GIVEN PROBLEM:
Copy every line in the records below that contains the word "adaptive".

EXTRACTED INFORMATION:
## Start

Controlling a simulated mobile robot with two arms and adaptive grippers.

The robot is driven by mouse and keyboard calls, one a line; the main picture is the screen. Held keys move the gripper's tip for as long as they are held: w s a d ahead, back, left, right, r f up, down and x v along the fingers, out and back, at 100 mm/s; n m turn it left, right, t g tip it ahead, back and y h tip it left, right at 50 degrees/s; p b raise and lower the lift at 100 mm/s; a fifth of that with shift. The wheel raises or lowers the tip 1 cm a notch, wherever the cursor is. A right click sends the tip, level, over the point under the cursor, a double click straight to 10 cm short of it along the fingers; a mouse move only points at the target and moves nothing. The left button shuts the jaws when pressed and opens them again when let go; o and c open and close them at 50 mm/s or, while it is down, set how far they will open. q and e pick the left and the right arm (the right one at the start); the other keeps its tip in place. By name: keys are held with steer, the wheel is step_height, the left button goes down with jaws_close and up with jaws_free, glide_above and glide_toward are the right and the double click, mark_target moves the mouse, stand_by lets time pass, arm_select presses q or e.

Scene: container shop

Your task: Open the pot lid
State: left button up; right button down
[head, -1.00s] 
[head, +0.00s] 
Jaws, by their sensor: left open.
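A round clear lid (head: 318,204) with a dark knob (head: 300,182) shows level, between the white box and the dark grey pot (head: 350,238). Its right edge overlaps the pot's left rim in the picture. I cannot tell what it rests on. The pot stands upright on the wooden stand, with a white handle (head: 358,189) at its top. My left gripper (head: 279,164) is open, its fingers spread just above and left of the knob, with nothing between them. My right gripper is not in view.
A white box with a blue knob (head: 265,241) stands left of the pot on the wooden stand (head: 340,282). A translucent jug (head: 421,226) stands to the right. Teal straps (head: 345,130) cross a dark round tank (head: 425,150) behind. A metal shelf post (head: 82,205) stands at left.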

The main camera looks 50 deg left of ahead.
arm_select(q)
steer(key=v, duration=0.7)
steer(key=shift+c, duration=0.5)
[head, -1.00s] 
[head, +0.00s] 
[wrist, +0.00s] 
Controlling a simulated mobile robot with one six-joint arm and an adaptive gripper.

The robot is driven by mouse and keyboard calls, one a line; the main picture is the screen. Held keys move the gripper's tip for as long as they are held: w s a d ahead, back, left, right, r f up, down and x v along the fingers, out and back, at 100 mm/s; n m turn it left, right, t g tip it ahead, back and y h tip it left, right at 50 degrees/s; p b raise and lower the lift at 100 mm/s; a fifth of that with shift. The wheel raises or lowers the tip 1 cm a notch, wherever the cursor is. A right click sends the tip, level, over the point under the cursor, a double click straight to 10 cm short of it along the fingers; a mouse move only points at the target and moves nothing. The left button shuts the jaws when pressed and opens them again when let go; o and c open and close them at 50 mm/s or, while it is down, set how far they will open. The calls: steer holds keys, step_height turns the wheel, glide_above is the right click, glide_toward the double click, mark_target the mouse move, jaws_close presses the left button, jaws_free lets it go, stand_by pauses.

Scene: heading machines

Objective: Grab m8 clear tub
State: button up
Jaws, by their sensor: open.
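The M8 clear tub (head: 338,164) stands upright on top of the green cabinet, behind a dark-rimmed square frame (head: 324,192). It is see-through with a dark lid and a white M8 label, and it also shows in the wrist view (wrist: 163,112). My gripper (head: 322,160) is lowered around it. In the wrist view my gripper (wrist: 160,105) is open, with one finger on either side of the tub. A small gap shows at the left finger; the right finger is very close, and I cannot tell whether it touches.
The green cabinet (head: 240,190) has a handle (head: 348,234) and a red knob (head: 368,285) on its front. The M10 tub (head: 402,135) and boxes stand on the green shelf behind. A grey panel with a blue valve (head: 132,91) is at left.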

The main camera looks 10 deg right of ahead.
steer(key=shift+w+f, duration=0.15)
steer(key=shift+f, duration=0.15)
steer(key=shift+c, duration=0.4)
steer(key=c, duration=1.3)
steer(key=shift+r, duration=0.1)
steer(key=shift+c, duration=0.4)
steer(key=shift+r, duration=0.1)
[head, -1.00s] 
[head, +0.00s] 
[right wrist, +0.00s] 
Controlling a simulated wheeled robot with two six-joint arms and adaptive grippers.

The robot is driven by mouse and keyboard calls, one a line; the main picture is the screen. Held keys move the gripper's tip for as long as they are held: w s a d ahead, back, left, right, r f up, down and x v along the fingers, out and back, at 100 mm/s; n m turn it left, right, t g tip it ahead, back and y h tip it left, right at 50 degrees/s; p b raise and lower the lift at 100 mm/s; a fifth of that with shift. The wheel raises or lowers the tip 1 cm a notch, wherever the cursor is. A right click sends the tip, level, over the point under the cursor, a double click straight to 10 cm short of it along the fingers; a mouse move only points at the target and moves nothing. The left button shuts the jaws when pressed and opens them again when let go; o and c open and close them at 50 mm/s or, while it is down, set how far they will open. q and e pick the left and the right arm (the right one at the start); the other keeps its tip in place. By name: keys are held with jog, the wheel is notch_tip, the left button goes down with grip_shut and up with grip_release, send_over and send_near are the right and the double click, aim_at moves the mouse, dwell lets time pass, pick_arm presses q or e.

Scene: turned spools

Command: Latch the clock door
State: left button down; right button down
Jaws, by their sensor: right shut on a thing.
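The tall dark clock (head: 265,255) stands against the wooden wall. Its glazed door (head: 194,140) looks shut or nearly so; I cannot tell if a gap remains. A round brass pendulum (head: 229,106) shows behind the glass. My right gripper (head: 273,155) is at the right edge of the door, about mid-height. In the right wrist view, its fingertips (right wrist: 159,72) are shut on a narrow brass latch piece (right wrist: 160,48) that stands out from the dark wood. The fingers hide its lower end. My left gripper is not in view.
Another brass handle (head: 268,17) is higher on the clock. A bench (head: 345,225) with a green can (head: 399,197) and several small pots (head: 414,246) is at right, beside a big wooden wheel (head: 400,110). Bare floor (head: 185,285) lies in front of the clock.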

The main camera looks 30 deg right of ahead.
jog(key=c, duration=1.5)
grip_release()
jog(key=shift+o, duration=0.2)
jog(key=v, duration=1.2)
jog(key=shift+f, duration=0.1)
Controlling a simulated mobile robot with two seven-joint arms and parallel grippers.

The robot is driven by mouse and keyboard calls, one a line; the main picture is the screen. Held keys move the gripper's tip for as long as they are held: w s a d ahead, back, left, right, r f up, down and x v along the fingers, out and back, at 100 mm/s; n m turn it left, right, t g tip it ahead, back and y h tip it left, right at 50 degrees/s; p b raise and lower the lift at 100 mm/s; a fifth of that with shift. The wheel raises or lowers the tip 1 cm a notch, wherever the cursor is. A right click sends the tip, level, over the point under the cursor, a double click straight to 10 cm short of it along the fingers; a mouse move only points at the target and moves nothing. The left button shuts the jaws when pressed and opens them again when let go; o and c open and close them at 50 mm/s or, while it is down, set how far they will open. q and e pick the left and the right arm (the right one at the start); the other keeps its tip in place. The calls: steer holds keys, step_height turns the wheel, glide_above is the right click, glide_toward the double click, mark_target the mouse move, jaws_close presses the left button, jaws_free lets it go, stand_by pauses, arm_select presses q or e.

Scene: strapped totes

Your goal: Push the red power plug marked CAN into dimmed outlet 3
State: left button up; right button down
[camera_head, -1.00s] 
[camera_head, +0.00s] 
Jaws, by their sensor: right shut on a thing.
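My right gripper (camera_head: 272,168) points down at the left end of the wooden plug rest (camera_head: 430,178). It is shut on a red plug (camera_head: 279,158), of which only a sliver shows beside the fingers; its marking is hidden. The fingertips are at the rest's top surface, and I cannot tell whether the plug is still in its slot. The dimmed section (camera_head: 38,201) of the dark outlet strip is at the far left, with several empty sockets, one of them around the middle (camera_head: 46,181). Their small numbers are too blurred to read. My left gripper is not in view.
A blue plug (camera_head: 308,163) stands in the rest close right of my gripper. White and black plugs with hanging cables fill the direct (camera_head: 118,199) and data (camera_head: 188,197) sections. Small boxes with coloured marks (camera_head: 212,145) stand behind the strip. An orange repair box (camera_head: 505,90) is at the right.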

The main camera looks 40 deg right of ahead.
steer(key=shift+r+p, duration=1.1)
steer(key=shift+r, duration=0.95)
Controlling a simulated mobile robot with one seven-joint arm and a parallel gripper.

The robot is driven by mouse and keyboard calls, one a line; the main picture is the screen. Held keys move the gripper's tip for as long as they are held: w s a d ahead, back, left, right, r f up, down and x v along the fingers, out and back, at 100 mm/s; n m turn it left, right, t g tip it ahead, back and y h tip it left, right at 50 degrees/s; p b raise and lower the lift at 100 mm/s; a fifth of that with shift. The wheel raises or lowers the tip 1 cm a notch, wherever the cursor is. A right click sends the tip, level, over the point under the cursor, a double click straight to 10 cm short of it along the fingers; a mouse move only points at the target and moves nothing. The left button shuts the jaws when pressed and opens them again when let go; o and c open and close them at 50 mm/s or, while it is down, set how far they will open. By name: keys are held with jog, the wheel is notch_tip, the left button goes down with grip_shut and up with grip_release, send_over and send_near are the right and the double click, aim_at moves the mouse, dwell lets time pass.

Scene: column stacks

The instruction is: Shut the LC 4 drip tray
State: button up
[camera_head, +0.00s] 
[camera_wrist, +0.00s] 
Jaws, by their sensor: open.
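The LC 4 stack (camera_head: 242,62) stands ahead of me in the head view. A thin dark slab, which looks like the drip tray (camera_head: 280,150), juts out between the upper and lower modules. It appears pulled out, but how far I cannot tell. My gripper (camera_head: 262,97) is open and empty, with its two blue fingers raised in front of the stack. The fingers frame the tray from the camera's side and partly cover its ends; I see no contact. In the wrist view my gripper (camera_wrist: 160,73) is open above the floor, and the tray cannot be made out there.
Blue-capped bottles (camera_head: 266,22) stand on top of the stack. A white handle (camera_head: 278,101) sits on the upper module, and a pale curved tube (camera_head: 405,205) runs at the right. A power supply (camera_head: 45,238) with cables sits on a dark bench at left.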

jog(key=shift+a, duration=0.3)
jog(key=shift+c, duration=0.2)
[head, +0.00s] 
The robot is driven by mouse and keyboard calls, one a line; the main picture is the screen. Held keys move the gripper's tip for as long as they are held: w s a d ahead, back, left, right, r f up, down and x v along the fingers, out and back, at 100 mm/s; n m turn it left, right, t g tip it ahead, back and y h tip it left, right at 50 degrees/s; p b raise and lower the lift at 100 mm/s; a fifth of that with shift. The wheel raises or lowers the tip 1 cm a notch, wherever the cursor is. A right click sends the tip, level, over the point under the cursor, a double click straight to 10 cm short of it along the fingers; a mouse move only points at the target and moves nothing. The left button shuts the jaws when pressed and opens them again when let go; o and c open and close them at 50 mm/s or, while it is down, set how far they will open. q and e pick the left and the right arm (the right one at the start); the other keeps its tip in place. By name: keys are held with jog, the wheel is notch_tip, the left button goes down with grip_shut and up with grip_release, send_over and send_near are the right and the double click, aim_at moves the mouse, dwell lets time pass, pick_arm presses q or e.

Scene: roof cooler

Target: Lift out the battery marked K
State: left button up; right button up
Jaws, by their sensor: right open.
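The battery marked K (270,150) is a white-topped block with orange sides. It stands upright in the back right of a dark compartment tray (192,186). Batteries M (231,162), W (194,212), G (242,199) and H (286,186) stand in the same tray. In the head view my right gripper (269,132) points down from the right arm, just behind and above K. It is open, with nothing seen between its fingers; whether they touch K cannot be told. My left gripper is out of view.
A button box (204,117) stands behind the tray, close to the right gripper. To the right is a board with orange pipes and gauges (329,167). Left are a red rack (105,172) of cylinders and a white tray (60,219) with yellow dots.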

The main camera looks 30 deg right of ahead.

## End

REPLY TO THE EXERCISE:
Controlling a simulated mobile robot with two arms and adaptive grippers.
Controlling a simulated mobile robot with one six-joint arm and an adaptive gripper.
Controlling a simulated wheeled robot with two six-joint arms and adaptive grippers.

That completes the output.